Education Week decided to look into how principal elections could work. But the idea is flawed and impractical at best and dangerous at worst, education policy experts say. And Trump would have an arduous time instituting such a massive change for local education systems.
Can he do that?
As president, Trump would have little recourse to incentivize local communities to elect school principals and no ability to require it, said Derek Black, an education law and policy professor at the University of South Carolina.
“The president has no power, nor does Congress have any such power,” Black said. “It is theoretical that Congress could pass some sort of law giving states money and, in exchange for that money, states would agree to change their own law. The only means through which it could be accomplished is legislation.”
Trump has indicated he would advocate for such a law. But if Congress remains divided as it is currently, it would be nearly impossible to pass. Even among Republicans, it could be difficult, Black said, as some may perceive the move to be the federal government infringing on the U.S. tradition of local control of schools.
Trump may also have a difficult time inspiring states to change their laws for the same reason, Black said. Most states don’t have laws allowing for the election of school superintendents, much less the direct election of principals.
Widening the political divide in schools
If Trump succeeded in encouraging states to allow principals to be elected, communities that decide to do such a thing would have to restructure their entire election systems.
It’s unclear how voting districts for school principals would be set up. States could decide to have election districts match school zones, allowing only voters living in a school’s zone to vote on the principal—a move that would be complicated even more by school choice policies that allow students to attend schools in zones outside of where they live.
Or, voting districts could follow the structure established in school board elections, allowing voters to choose principals for schools their students don’t attend. It’s unclear, based on Trump’s description of the policy, if voters would be limited to parents with children currently attending the school or include parents of incoming or outgoing students. It’s also far from certain constitutionally that voters in school principal elections could be limited to parents.
“There would be lots of questions about what that actually would look like, who would be implementing that, and logistically how that plays out,” said Chris Curran, director of the Educational Policy Research Center at the University of Florida. “In the bigger picture, there are issues with what that could do in bringing more political divide to the school environment.”
Principal elections would naturally force prospective and current principals to become politicians, meaning they would have to spend their free time campaigning for votes, a time-consuming addition to an already demanding job.

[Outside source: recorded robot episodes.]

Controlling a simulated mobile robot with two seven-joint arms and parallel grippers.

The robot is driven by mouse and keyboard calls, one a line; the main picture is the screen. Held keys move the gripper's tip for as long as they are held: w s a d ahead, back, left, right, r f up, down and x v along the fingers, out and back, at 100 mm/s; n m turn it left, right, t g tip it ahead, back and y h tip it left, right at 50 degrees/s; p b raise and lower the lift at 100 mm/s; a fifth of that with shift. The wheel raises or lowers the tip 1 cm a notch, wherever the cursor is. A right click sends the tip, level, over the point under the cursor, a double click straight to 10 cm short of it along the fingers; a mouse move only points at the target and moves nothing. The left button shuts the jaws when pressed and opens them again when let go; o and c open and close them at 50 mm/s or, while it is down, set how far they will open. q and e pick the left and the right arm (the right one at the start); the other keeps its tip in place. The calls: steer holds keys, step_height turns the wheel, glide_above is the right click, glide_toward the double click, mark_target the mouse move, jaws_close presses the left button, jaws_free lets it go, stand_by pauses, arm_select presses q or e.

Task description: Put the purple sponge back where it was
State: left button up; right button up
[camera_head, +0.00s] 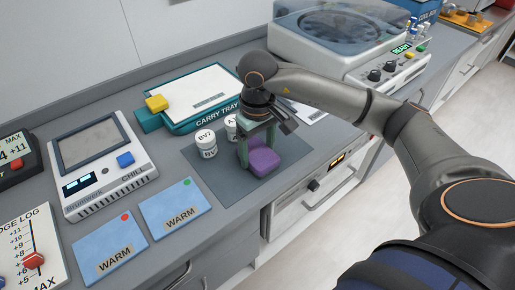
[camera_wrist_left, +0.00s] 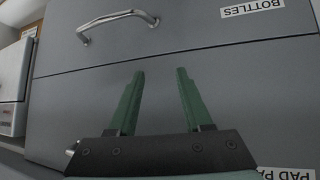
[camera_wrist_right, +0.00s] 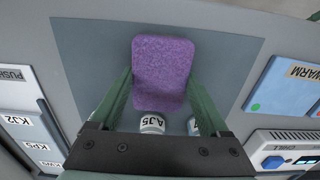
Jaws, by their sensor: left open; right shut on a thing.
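The purple sponge (camera_head: 263,163) is between the fingers of my right gripper (camera_head: 258,140) in the head view, over the dark grey mat (camera_head: 215,184) on the counter. It also shows in the right wrist view (camera_wrist_right: 163,60), with my right gripper's green fingers shut on its sides. I cannot tell whether the sponge touches the mat. My left gripper (camera_wrist_left: 160,73) is open and empty in front of grey drawers in the left wrist view; it is not in the head view.
White bottles (camera_head: 206,143) stand beside the sponge at the mat's back; one reads AJ5 (camera_wrist_right: 152,123). A teal carry tray (camera_head: 200,98) with a yellow block lies behind. Blue WARM pads (camera_head: 175,209) and a chill device (camera_head: 102,165) are at left, a lidded machine (camera_head: 340,45) behind right.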

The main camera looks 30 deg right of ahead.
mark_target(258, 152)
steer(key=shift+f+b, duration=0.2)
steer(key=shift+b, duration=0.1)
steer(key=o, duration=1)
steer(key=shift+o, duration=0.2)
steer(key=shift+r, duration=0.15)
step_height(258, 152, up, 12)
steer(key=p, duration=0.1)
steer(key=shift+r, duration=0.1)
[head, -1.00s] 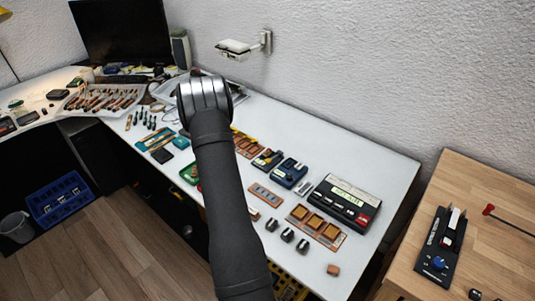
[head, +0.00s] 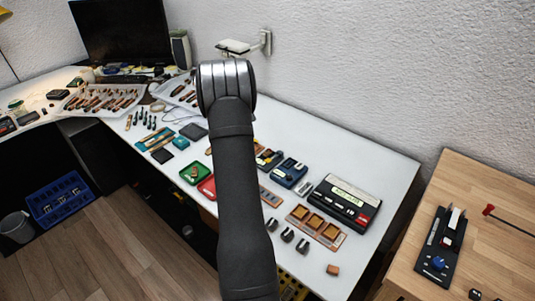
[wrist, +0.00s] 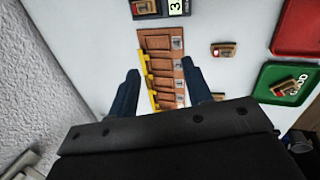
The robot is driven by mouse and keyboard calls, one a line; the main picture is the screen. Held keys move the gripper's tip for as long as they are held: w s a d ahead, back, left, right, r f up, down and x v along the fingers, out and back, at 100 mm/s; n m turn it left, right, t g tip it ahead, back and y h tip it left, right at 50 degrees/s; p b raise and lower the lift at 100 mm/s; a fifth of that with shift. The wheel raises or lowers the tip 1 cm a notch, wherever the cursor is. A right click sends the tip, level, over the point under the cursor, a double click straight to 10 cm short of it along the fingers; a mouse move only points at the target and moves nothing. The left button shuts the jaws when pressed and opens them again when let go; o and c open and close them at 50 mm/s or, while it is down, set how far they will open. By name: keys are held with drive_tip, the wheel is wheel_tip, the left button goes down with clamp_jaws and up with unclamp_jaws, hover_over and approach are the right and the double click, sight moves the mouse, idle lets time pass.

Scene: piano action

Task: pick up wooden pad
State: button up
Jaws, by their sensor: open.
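In the wrist view, several small wooden pads show. One (wrist: 223,50) lies alone on the white table, right of a brown rack (wrist: 144,42). Another (wrist: 286,88) lies in the green tray (wrist: 262,76), and one (wrist: 145,7) sits on a dark device at the top. The rack holds a row of wooden blocks with number labels beside them. My gripper (wrist: 161,88) is open and empty, its dark fingers on either side of the rack in the picture. I cannot tell its height above the table. In the head view my arm hides the gripper.
A red tray (wrist: 297,30) adjoins the green one. In the head view, a black device (head: 343,203), a board with square pads (head: 317,226) and dark clips (head: 287,235) stand on the right part of the white table (head: 385,160). A wall bracket (head: 264,42) is behind.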

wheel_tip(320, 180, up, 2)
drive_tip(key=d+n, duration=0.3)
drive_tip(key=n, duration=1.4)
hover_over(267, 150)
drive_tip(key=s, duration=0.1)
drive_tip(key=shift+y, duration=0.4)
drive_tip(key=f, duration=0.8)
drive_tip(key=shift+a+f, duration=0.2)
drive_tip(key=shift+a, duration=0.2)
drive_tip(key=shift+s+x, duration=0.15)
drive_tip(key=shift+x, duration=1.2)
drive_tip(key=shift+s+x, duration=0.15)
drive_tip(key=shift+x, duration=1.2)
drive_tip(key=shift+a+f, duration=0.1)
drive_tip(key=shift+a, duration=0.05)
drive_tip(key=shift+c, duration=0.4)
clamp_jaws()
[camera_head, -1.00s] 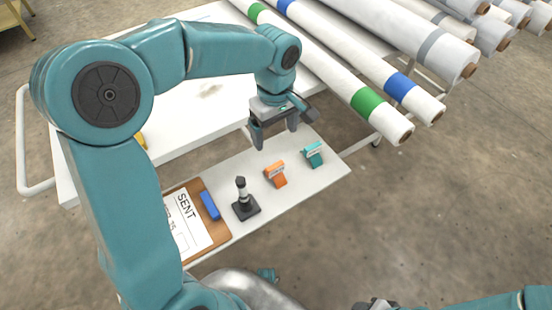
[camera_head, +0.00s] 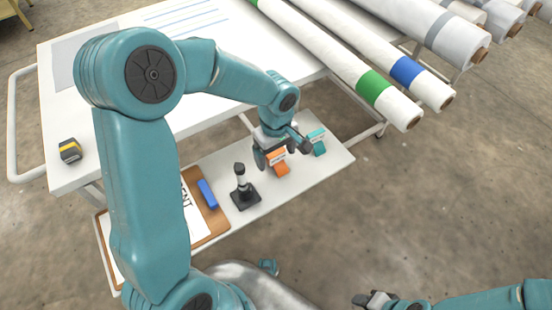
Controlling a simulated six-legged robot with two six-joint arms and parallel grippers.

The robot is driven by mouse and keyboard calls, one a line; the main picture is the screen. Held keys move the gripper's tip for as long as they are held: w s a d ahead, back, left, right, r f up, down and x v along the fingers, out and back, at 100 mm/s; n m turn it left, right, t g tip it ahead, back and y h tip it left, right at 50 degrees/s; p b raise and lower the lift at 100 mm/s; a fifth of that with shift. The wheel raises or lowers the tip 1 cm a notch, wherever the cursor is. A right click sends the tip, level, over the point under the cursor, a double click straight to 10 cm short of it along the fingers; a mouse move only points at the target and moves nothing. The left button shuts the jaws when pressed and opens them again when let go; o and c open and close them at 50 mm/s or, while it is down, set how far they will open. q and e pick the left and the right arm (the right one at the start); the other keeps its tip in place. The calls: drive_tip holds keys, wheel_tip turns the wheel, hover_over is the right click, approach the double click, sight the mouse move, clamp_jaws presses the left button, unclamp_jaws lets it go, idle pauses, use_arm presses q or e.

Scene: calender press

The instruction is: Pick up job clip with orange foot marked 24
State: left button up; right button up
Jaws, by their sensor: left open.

There’s also a question of ethics. How might a principal who is hoping to win over voters to keep their job change the decisions they make as a school leader? The effects could be disastrous, said Edward Fuller, an education policy professor at Penn State University, who focuses his research on school leadership.
“It would impair their ability to be an effective principal because now you’re listening to some group of individuals in a community who have enough votes to vote you in or out,” Fuller said. “If you want to be principal, you have to do what they want you to do whether it’s good for kids or not.”
A blow to principal morale
The principal profession experiences higher rates of attrition and turnover than comparable management roles in other professions. That’s because of limited pay, the demands of the job, working conditions, and increasingly vocal parent opposition to school curriculum and policies, Fuller said.
Fuller, who has studied principal turnover in Nebraska, Pennsylvania, and Texas, said 10 to 15 percent of principals leave the profession each year and the average length of stay for a principal is four years, with around half of principals leaving the profession before the fifth year.
The shift to an elected model would only exacerbate those challenges, both leading to higher turnover and discouraging new principals from entering the profession, Fuller said.
“It would be disastrous for the principalship,” Fuller said. “We would see schools have a really difficult time getting anybody to do it.”
Higher principal turnover also leads to other problems in schools, including higher teacher turnover and lower math and reading scores. And past studies on the impact of elected superintendents have shown that students in districts with superintendents appointed by a local school board , though how a district selects its superintendent isn’t necessarily the determining factor.
The argument for parents’ rights
Trump wants to give voters control over their school principals to expand upon parental rights in the governance of schools, an issue that has become the top education agenda item for Republican presidential candidates, especially as organizations like Moms for Liberty—which endorses conservative school board candidates in much of the country—have gained political influence.
But it remains to be seen whether principal elections would be an accurate representation of parent voice. Turnout is historically low for school board elections, and the pool of people invested in an individual principal’s election would be even smaller.
And many parents, often for legal reasons, don’t have complete information about what is happening within schools. For example, a principal may decide to suspend a student, angering a group of parents. But the federal law known as the Family Educational Rights and Privacy Act, or FERPA, would prohibit the principal from releasing specifics on such a situation, leaving voters to make up their own minds, Black said.
“It could be quite destructive,” Black said. “All of a sudden the principal, instead of becoming a school leader because that’s what the principal is … the principal becomes a customer service representative.”
There are ways to increase parent involvement and give parents more of a voice in schools that don’t require such a massive logistical transformation and are more realistic, Curran said. For example, some large districts, including Chicago, have elected that perform annual evaluations of principals and decide whether to renew principal contracts.
“Exploring some of those avenues might be more fruitful ways to think about how we encourage parents to be involved and give them a formal process to be involved in the decisionmaking,” Curran said.
While it will be nearly impossible for Trump to make elected principals a reality, the proposal itself and the rhetoric accompanying it have an impact on educators, Fuller said.
“What he’s communicating is principals aren’t doing their jobs, schools aren’t doing their jobs, and you have people on both sides of the aisle saying that,” Fuller said. “That’s one of the reasons we have a shortage of teachers and principals now, because of the constant attacks on educators.”